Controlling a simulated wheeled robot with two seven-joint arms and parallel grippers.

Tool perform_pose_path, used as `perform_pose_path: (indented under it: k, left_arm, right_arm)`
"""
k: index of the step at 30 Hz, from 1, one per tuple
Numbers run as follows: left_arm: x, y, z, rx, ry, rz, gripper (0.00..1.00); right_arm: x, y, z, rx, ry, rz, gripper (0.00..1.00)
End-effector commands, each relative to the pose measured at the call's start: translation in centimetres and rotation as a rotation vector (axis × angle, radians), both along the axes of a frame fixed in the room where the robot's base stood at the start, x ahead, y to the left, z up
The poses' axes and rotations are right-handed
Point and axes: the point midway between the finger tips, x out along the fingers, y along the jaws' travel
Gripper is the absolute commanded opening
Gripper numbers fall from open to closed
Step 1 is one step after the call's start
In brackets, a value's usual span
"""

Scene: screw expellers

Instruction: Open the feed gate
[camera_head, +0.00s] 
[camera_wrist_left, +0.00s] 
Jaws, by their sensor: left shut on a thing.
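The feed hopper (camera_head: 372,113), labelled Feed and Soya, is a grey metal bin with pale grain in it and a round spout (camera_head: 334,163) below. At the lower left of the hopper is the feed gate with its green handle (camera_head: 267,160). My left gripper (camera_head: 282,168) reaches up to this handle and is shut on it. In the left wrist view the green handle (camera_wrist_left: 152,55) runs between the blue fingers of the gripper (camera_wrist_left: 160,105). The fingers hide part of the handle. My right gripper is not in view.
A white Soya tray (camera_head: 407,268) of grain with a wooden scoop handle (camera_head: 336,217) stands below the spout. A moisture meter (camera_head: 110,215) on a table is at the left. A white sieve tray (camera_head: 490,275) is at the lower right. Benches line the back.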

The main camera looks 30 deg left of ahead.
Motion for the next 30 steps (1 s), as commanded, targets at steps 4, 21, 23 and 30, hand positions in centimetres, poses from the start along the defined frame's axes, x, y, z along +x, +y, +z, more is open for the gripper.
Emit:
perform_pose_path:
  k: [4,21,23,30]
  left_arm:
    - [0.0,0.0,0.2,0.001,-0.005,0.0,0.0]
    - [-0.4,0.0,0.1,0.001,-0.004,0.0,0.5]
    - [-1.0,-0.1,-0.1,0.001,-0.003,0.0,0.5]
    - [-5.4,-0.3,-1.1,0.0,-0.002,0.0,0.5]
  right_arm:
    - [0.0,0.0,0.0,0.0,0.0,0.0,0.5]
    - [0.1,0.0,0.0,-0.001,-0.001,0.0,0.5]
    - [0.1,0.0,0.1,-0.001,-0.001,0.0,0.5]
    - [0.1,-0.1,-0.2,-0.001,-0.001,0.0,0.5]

_WORK TO BE COMPLETED_
Set down every line of the listing above again, exactly as given.

_OUTPUT OF THE TASK_
Controlling a simulated wheeled robot with two seven-joint arms and parallel grippers.

Tool perform_pose_path, used as `perform_pose_path: (indented under it: k, left_arm, right_arm)`
"""
k: index of the step at 30 Hz, from 1, one per tuple
Numbers run as follows: left_arm: x, y, z, rx, ry, rz, gripper (0.00..1.00); right_arm: x, y, z, rx, ry, rz, gripper (0.00..1.00)
End-effector commands, each relative to the pose measured at the call's start: translation in centimetres and rotation as a rotation vector (axis × angle, radians), both along the axes of a frame fixed in the room where the robot's base stood at the start, x ahead, y to the left, z up
The poses' axes and rotations are right-handed
Point and axes: the point midway between the finger tips, x out along the fingers, y along the jaws' travel
Gripper is the absolute commanded opening
Gripper numbers fall from open to closed
Step 1 is one step after the call's start
In brackets, a value's usual span
"""

Scene: screw expellers

Instruction: Open the feed gate
[camera_head, +0.00s] 
[camera_wrist_left, +0.00s] 
Jaws, by their sensor: left shut on a thing.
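The feed hopper (camera_head: 372,113), labelled Feed and Soya, is a grey metal bin with pale grain in it and a round spout (camera_head: 334,163) below. At the lower left of the hopper is the feed gate with its green handle (camera_head: 267,160). My left gripper (camera_head: 282,168) reaches up to this handle and is shut on it. In the left wrist view the green handle (camera_wrist_left: 152,55) runs between the blue fingers of the gripper (camera_wrist_left: 160,105). The fingers hide part of the handle. My right gripper is not in view.
A white Soya tray (camera_head: 407,268) of grain with a wooden scoop handle (camera_head: 336,217) stands below the spout. A moisture meter (camera_head: 110,215) on a table is at the left. A white sieve tray (camera_head: 490,275) is at the lower right. Benches line the back.

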The main camera looks 30 deg left of ahead.
Motion for the next 30 steps (1 s), as commanded, targets at steps 4, 21, 23 and 30, hand positions in centimetres, poses from the start along the defined frame's axes, x, y, z along +x, +y, +z, more is open for the gripper.
Emit:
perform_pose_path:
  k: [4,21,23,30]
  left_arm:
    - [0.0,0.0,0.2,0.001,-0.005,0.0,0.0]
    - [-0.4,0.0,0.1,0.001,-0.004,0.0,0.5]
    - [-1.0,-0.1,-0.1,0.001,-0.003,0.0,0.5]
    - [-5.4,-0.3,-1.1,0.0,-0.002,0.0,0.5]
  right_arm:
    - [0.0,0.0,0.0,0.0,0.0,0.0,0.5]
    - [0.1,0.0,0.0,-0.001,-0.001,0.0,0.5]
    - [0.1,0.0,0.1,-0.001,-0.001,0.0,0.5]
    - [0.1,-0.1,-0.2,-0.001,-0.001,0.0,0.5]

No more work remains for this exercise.